You know you have a problem when the most engaging part of a play is its scenery. McNamara’s atmosphere and technical design is far more interesting than the actors filling the stage, and the strength of Scena’s production lies in Michael Kachman’s impressive artistry. His highly stylized set features somber lighting from Marianne Meadows, while David Crandall provides a delicate, melancholy soundscape.

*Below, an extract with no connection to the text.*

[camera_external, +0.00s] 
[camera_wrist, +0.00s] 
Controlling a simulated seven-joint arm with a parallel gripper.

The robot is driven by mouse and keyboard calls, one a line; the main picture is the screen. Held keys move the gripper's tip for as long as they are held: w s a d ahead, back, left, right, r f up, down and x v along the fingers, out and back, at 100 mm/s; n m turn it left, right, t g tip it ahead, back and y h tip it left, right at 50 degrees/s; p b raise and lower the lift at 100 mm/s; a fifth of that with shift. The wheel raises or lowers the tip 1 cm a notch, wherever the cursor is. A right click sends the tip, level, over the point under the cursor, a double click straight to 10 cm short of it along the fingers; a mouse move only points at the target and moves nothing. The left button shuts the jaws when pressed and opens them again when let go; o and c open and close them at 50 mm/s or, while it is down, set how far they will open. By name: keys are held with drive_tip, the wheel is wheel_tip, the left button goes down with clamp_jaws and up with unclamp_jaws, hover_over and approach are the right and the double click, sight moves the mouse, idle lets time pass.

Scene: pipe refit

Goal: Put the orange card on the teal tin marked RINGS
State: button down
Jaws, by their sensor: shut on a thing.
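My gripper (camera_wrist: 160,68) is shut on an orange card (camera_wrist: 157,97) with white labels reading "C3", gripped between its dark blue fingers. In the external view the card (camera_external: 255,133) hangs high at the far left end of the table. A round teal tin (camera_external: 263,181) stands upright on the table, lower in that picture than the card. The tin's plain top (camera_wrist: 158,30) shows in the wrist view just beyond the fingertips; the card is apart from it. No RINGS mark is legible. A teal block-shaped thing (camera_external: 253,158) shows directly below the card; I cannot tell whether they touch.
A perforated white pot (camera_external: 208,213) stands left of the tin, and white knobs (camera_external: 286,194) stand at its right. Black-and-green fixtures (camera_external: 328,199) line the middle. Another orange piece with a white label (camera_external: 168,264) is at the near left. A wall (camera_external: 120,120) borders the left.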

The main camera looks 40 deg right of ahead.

As Xerxes, David Bryan Jackson goes overboard with a frenzied, grossly satirical performance matched only by Kerry Waters’ Atossa, who seems ripe for an afternoon of heavy make-up and a rolling TelePrompTer. Aside from the supremely noticeable lack of age-appropriate casting (Jackson is older than Waters, who is supposed to be his mother), McNamara’s biggest misstep is that his chorus is stuck with a bout of uncomfortable cardboard choreography.

You can’t change the channel and there are no commercial breaks to relieve you from Scena’s dry, sober adaptation and its patently bad portrayals, but at least you don’t have to tune in another day to find out who the real nemesis is: a blinding spotlight on the American flag leaves little room for speculation.